Au terme de ces journées où les notions de culture, de métissage et de colonisation ont suscité d'ardents débats, Alioune Diop, « le bâtisseur inconnu du monde noir » (3), a accompli ce que le Malgache Rabemananjara, dans son discours inaugural, a nommé « épiphanie du monde noir », un « rendez-vous du donner et du recevoir » selon Césaire, cité par Price-Mars qui prononça le discours de clôture. La Société africaine de culture, issue de ce congrès, en organisera d'autres : à Rome en 1959, puis en terre africaine pour le Festival mondial des arts nègres de Dakar (1966), avant Alger (1969) et Lagos (1977).
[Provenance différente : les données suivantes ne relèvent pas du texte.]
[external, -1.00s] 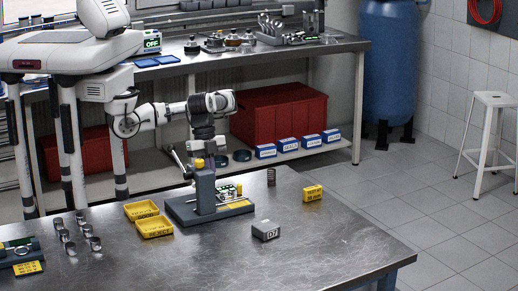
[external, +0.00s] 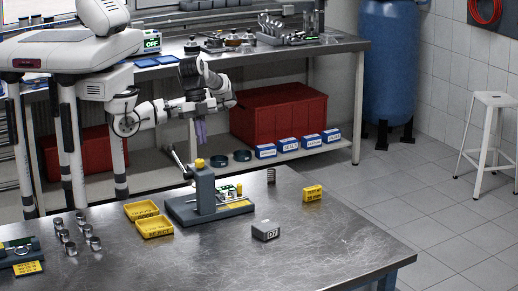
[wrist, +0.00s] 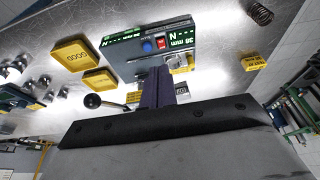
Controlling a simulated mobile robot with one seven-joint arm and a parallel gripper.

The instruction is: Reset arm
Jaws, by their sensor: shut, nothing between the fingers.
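My gripper (external: 201,139) hangs in the air behind the workbench's back edge, to the left of the red bin. Its purple fingers point down, are shut together and hold nothing. They also show in the wrist view (wrist: 158,88), in front of the test device. The grey test device (external: 205,190), with an upright post, a lever and a yellow top, stands on the metal table (external: 330,235). My gripper is apart from it.
Two yellow trays (external: 154,227) lie left of the device, with several metal cylinders (external: 70,249) farther left. A spring (external: 271,176), a yellow block (external: 313,193) and a grey block (external: 265,231) stand to the right. A back bench (external: 340,45) stands behind my arm.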

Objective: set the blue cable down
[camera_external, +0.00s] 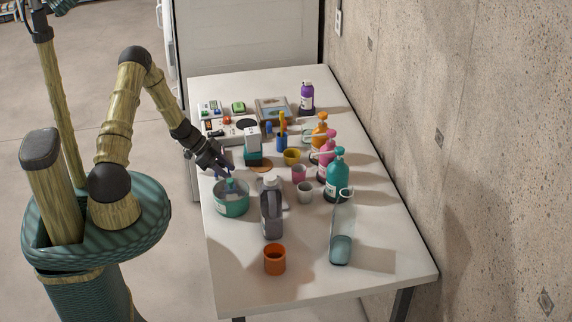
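My gripper (222,171) points down at the left side of the white table (305,281), just above a teal pot (231,206). A small teal and whitish thing (230,186) shows in the pot's opening, right below the fingertips. I cannot tell whether the fingers touch it. I cannot make out a blue cable anywhere; it may be hidden by the fingers or too small to see. The fingers are dark and small in this view, so their opening does not show clearly.
A grey bottle (271,212) stands right of the pot, an orange cup (274,260) in front. Pump bottles (337,177) and a clear bottle (342,232) line the right side. Small cups (305,192) fill the middle; devices (238,107) stand behind. The table's front left is clear.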

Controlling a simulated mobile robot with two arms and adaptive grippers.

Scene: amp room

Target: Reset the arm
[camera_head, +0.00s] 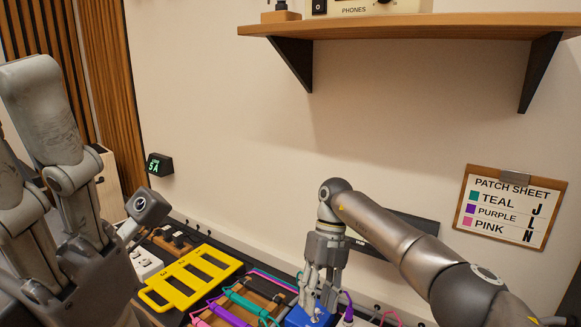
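My right arm comes in from the lower right. Its gripper (318,296) points down, with its fingertips at a blue box (297,318) at the bottom edge. The fingers overlap the box in the picture; I cannot tell whether they grip anything. My left gripper (92,150) is large and close to the camera at the left. Its thick grey fingers stand up and spread apart, with nothing between them. Part of it is cut off by the left edge.
A yellow slotted frame (196,277), teal, purple and pink cables and pedals lie on the dark bench. A shelf (420,24) overhangs the back wall. A patch sheet clipboard (510,207) hangs at right. A small green-lit display (159,165) is on the wall.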

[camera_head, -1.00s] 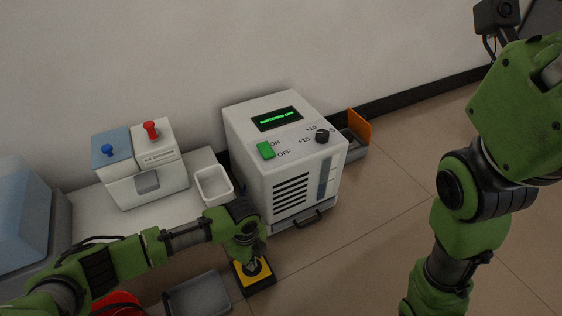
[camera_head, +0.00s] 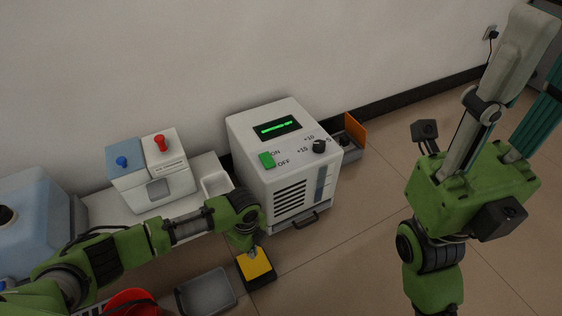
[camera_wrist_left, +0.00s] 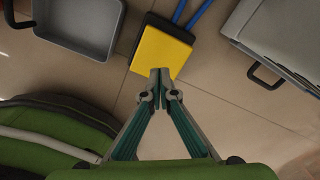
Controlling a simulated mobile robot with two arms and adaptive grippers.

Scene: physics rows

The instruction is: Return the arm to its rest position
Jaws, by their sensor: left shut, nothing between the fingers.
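My left arm comes in from the left in the head view. Its gripper (camera_head: 253,251) is low in front of the white machine, over a dark pedal-like block with a yellow top (camera_head: 256,264). In the left wrist view the fingertips (camera_wrist_left: 166,76) are together with nothing between them. They overlap the near edge of the yellow top (camera_wrist_left: 161,50); whether they touch it, I cannot tell. My right gripper (camera_head: 530,70) points up at the far right of the head view. Its far finger is partly cut off by the frame edge, so its opening is unclear.
A white machine (camera_head: 245,150) with a green switch and black knob stands by the wall. Left of it are a blue-and-white dispenser (camera_head: 183,172) and a small white bin (camera_head: 217,184). A grey tray (camera_head: 206,292) lies on the floor. Floor between the machine and my right arm is clear.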

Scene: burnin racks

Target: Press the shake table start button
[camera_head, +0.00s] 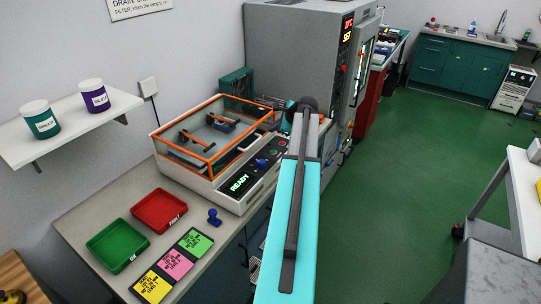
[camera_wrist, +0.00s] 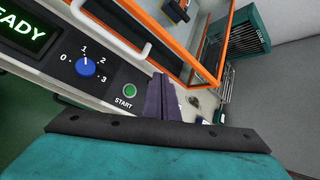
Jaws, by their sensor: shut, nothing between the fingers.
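The shake table (camera_head: 228,190) stands on the bench in the head view, with an orange-framed clear lid and a sloped dark front panel. In the wrist view its panel shows a lit READY display (camera_wrist: 24,32), a blue knob (camera_wrist: 86,67) with a 0 to 3 scale, and the round green start button (camera_wrist: 130,90) labelled START. My gripper (camera_wrist: 160,80) is shut and empty, its dark purple fingers just right of the button in the picture. I cannot tell the gap to the panel. In the head view my arm hides the gripper.
A red tray (camera_head: 160,211), a green tray (camera_head: 118,245), coloured note cards (camera_head: 173,263) and a small blue object (camera_head: 213,216) lie on the bench. A tall grey cabinet (camera_head: 290,60) stands behind the shake table. Green floor (camera_head: 420,150) is open to the right.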

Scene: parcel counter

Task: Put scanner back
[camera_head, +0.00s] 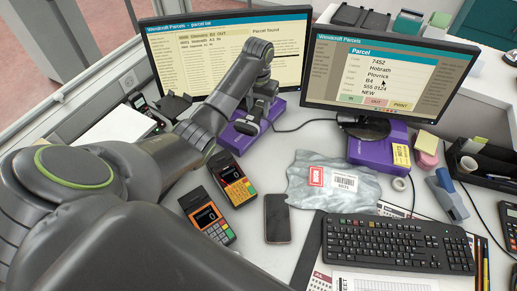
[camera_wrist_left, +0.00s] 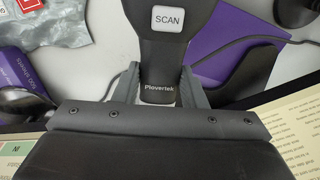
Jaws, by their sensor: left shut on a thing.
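My left gripper (camera_wrist_left: 160,84) is shut on the dark grey scanner (camera_wrist_left: 158,52), with a finger on each side of its narrow part marked Plovertek. The scanner's pale SCAN button faces the left wrist camera; its upper end runs out of that view. In the head view my left gripper (camera_head: 250,105) is in front of the left monitor, over or near a purple box (camera_head: 229,143). The scanner is hard to make out there against the dark gripper. I cannot tell a scanner holder for certain. My right gripper is not in view.
Two monitors (camera_head: 230,28) (camera_head: 334,76) stand at the back. Two card terminals (camera_head: 232,180) (camera_head: 207,216), a phone (camera_head: 277,218), a grey parcel bag (camera_head: 330,184) and a keyboard (camera_head: 397,244) lie in front. A cable crosses the counter between the monitors. A dark stand-like item (camera_head: 172,106) is at left.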

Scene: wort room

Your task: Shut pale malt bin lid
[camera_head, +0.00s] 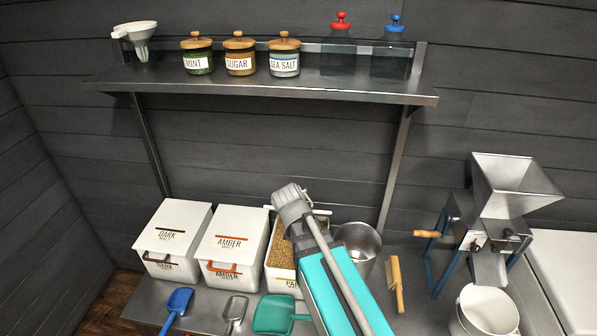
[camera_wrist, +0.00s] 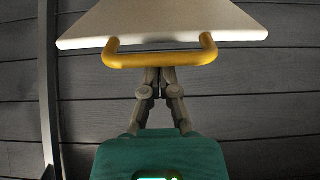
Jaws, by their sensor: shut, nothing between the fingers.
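The pale malt bin (camera_head: 277,275) is white and stands right of the amber bin in the head view. It is open, with grain (camera_head: 281,252) showing; my arm hides part of it and of its label. Its white lid (camera_wrist: 160,22) fills the top of the wrist view, with a yellow handle (camera_wrist: 160,60) along its lower side. My gripper (camera_wrist: 157,72) is shut and empty, its fingertips just below or at the handle; I cannot tell whether they touch.
The dark malt bin (camera_head: 172,236) and amber malt bin (camera_head: 230,242) stand closed at left. Scoops (camera_head: 273,314) lie in front. A metal pot (camera_head: 358,240), a brush (camera_head: 396,283) and a grain mill (camera_head: 500,215) are to the right. A shelf (camera_head: 270,83) with jars hangs above.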

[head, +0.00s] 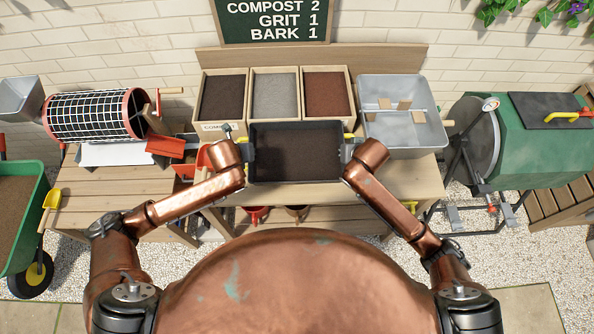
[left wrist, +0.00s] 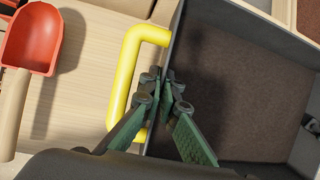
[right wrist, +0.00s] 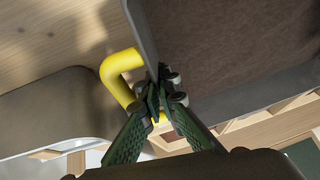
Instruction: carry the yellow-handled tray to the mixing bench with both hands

Devenue Communauté africaine de culture (CAC), l'association est actuellement présidée par l'écrivain nigérian Wole Soyinka, premier Prix Nobel de littérature africain (en 1986), dont la présence à la célébration du Congrès de 1956, à Paris, grâce au soutien de l'institut W. E. B. Du Bois de Harvard, établit le lien avec force. Cinquante ans plus tard, les femmes, qui étaient les grandes absentes de la tribune de 1956, auront le dernier mot des rencontres 2006 « Bilans et perspectives » qui se déroulent cette semaine à l'Unesco.